Problem statement -
Without skipping anything, write out each record below exactly.

Records supplied -
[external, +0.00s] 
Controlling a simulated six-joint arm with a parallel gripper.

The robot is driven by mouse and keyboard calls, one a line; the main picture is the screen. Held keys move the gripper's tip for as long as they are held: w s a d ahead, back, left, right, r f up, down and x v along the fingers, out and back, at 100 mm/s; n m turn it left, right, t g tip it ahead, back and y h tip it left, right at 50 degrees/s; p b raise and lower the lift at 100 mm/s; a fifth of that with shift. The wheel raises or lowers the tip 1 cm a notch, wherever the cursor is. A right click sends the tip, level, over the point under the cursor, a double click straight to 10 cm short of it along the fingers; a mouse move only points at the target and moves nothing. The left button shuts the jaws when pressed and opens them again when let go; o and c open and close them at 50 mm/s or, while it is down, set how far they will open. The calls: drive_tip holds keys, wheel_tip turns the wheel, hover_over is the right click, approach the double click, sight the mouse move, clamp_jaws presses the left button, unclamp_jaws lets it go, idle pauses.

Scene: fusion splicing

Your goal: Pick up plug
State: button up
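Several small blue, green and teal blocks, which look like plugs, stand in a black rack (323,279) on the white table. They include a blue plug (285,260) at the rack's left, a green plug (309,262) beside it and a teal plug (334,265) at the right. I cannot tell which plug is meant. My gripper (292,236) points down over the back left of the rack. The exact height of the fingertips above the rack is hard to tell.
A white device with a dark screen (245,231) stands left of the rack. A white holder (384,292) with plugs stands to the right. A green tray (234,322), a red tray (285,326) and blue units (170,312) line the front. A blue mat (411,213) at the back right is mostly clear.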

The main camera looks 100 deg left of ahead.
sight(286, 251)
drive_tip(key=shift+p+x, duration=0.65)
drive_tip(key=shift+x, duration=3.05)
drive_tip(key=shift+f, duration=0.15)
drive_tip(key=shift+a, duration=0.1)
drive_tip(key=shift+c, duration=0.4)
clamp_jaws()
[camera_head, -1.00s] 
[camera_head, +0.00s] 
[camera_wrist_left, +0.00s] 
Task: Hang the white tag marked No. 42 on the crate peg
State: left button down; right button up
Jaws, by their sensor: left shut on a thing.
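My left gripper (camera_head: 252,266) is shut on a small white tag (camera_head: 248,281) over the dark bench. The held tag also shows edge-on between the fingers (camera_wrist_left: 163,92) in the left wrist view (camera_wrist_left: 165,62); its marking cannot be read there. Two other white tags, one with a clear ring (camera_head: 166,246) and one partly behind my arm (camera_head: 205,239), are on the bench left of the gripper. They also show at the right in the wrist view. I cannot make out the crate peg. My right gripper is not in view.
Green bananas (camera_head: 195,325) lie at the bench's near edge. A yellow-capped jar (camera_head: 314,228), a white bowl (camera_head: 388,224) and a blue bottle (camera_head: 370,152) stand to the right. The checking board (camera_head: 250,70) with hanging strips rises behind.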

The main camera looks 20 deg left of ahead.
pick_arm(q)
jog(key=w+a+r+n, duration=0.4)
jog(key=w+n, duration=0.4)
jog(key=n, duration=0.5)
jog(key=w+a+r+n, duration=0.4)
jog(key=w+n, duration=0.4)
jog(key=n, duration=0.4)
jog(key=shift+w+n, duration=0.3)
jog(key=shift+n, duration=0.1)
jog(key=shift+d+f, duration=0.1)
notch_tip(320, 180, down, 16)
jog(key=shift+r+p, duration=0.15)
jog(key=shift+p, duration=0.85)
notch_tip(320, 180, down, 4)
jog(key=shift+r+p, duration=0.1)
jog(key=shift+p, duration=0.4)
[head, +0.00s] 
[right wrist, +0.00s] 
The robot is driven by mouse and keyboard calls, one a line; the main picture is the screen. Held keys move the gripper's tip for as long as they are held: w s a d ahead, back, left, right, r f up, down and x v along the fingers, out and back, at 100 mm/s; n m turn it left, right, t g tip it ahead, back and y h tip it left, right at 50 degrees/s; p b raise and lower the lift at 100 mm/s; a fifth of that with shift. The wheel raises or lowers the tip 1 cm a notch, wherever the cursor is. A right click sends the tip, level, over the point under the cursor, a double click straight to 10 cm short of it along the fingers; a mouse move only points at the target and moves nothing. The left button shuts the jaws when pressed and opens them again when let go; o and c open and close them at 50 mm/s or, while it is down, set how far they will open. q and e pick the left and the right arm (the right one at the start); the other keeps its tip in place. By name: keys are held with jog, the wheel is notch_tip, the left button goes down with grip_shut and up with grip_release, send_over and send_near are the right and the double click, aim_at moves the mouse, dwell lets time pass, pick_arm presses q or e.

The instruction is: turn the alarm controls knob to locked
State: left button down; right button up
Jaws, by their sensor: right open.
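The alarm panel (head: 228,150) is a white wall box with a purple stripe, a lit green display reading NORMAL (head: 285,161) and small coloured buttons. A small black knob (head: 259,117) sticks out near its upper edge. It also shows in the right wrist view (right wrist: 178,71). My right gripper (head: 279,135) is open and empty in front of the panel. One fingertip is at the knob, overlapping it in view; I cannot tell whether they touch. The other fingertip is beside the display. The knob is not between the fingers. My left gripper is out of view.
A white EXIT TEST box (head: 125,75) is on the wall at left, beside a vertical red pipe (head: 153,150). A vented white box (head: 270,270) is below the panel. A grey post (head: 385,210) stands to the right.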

Response to this task -
[external, +0.00s] 
Controlling a simulated six-joint arm with a parallel gripper.

The robot is driven by mouse and keyboard calls, one a line; the main picture is the screen. Held keys move the gripper's tip for as long as they are held: w s a d ahead, back, left, right, r f up, down and x v along the fingers, out and back, at 100 mm/s; n m turn it left, right, t g tip it ahead, back and y h tip it left, right at 50 degrees/s; p b raise and lower the lift at 100 mm/s; a fifth of that with shift. The wheel raises or lowers the tip 1 cm a notch, wherever the cursor is. A right click sends the tip, level, over the point under the cursor, a double click straight to 10 cm short of it along the fingers; a mouse move only points at the target and moves nothing. The left button shuts the jaws when pressed and opens them again when let go; o and c open and close them at 50 mm/s or, while it is down, set how far they will open. The calls: drive_tip holds keys, wheel_tip turns the wheel, hover_over is the right click, approach the double click, sight the mouse move, clamp_jaws presses the left button, unclamp_jaws lets it go, idle pauses.

Scene: fusion splicing

Your goal: Pick up plug
State: button up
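Several small blue, green and teal blocks, which look like plugs, stand in a black rack (323,279) on the white table. They include a blue plug (285,260) at the rack's left, a green plug (309,262) beside it and a teal plug (334,265) at the right. I cannot tell which plug is meant. My gripper (292,236) points down over the back left of the rack. The exact height of the fingertips above the rack is hard to tell.
A white device with a dark screen (245,231) stands left of the rack. A white holder (384,292) with plugs stands to the right. A green tray (234,322), a red tray (285,326) and blue units (170,312) line the front. A blue mat (411,213) at the back right is mostly clear.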

The main camera looks 100 deg left of ahead.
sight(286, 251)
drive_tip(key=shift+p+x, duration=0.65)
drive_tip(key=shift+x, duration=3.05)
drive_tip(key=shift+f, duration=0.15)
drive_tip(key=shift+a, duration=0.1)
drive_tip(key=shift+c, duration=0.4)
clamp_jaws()
[camera_head, -1.00s] 
[camera_head, +0.00s] 
[camera_wrist_left, +0.00s] 
Task: Hang the white tag marked No. 42 on the crate peg
State: left button down; right button up
Jaws, by their sensor: left shut on a thing.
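My left gripper (camera_head: 252,266) is shut on a small white tag (camera_head: 248,281) over the dark bench. The held tag also shows edge-on between the fingers (camera_wrist_left: 163,92) in the left wrist view (camera_wrist_left: 165,62); its marking cannot be read there. Two other white tags, one with a clear ring (camera_head: 166,246) and one partly behind my arm (camera_head: 205,239), are on the bench left of the gripper. They also show at the right in the wrist view. I cannot make out the crate peg. My right gripper is not in view.
Green bananas (camera_head: 195,325) lie at the bench's near edge. A yellow-capped jar (camera_head: 314,228), a white bowl (camera_head: 388,224) and a blue bottle (camera_head: 370,152) stand to the right. The checking board (camera_head: 250,70) with hanging strips rises behind.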

The main camera looks 20 deg left of ahead.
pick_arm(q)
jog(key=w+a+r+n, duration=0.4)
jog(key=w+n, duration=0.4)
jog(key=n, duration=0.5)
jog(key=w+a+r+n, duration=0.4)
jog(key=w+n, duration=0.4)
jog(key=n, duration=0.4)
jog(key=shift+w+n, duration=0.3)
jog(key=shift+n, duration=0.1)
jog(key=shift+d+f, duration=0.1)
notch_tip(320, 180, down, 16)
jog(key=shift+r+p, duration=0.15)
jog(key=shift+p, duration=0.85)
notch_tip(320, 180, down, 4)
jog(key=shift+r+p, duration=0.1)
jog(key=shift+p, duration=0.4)
[head, +0.00s] 
[right wrist, +0.00s] 
The robot is driven by mouse and keyboard calls, one a line; the main picture is the screen. Held keys move the gripper's tip for as long as they are held: w s a d ahead, back, left, right, r f up, down and x v along the fingers, out and back, at 100 mm/s; n m turn it left, right, t g tip it ahead, back and y h tip it left, right at 50 degrees/s; p b raise and lower the lift at 100 mm/s; a fifth of that with shift. The wheel raises or lowers the tip 1 cm a notch, wherever the cursor is. A right click sends the tip, level, over the point under the cursor, a double click straight to 10 cm short of it along the fingers; a mouse move only points at the target and moves nothing. The left button shuts the jaws when pressed and opens them again when let go; o and c open and close them at 50 mm/s or, while it is down, set how far they will open. q and e pick the left and the right arm (the right one at the start); the other keeps its tip in place. By name: keys are held with jog, the wheel is notch_tip, the left button goes down with grip_shut and up with grip_release, send_over and send_near are the right and the double click, aim_at moves the mouse, dwell lets time pass, pick_arm presses q or e.

The instruction is: turn the alarm controls knob to locked
State: left button down; right button up
Jaws, by their sensor: right open.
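The alarm panel (head: 228,150) is a white wall box with a purple stripe, a lit green display reading NORMAL (head: 285,161) and small coloured buttons. A small black knob (head: 259,117) sticks out near its upper edge. It also shows in the right wrist view (right wrist: 178,71). My right gripper (head: 279,135) is open and empty in front of the panel. One fingertip is at the knob, overlapping it in view; I cannot tell whether they touch. The other fingertip is beside the display. The knob is not between the fingers. My left gripper is out of view.
A white EXIT TEST box (head: 125,75) is on the wall at left, beside a vertical red pipe (head: 153,150). A vented white box (head: 270,270) is below the panel. A grey post (head: 385,210) stands to the right.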

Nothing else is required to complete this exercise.